Dushanbe worked hard to keep bilateral relations in energy, transport, and communication at the top of the new president's agenda.

This explains the visit of Tajik Foreign Minister Hamrokhon Zarifi to Tehran. On 26 June, he was received by outgoing President Ahmadinejad, to whom he handed a letter of greetings from Emomali Rakhmon, probably addressed to the president elect. There was no information that the foreign minister of Tajikistan was received by Hassan Rouhani; this means that the new president probably avoided this meeting. Eight years earlier, Speaker of the Chamber of Representatives of the Tajik Parliament Saydullo Khayrulloev was received by president elect Mahmoud Ahmadinejad.

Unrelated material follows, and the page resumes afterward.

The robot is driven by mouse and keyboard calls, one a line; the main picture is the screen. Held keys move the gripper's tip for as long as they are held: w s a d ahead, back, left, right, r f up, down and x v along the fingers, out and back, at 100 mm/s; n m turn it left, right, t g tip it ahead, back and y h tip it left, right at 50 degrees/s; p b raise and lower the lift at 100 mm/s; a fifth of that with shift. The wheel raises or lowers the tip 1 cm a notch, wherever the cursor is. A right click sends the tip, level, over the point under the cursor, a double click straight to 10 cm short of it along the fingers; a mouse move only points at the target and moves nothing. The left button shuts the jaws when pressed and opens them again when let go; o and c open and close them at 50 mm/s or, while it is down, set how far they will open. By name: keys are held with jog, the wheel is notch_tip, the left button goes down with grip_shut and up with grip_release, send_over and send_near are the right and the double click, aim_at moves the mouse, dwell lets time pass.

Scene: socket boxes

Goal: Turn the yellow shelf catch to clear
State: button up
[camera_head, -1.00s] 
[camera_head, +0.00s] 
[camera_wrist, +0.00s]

The list of diplomatic representatives received by any new president speaks volumes about his foreign policy priorities. Ahmadinejad was geared toward stiff confrontation with the West; when talking to the Tajik foreign minister he clearly indicated that his vision of the world was not limited by the West and its allies. Hassan Rouhani, a skilled politician and diplomat, avoided a meeting with the Tajik foreign minister to show that he did not intend to reveal his foreign policy preferences or bind himself with political, financial, and economic obligations.

This means that the Tajik side should be prepared for less openness when dealing with someone who has graduated from religious educational establishments in Qom, Tehran University, holds a Master's degree in Islamic Law and a Doctor's degree in constitutional law from Glasgow Caledonian University. At different times, he served as a member of the Assembly of Experts, Expediency Council, Supreme National Security Council, and Center for Strategic Research; he was a negotiator on the nuclear file, has numerous scientific works to his name, and is a polyglot with a good command of Arabic, English, French, German, and Russian. In short, the Tajik leaders should be prepared to deal with a less open and less spontaneous person than Mahmoud Ahmadinejad, who was outspoken and straightforward as befits a military man.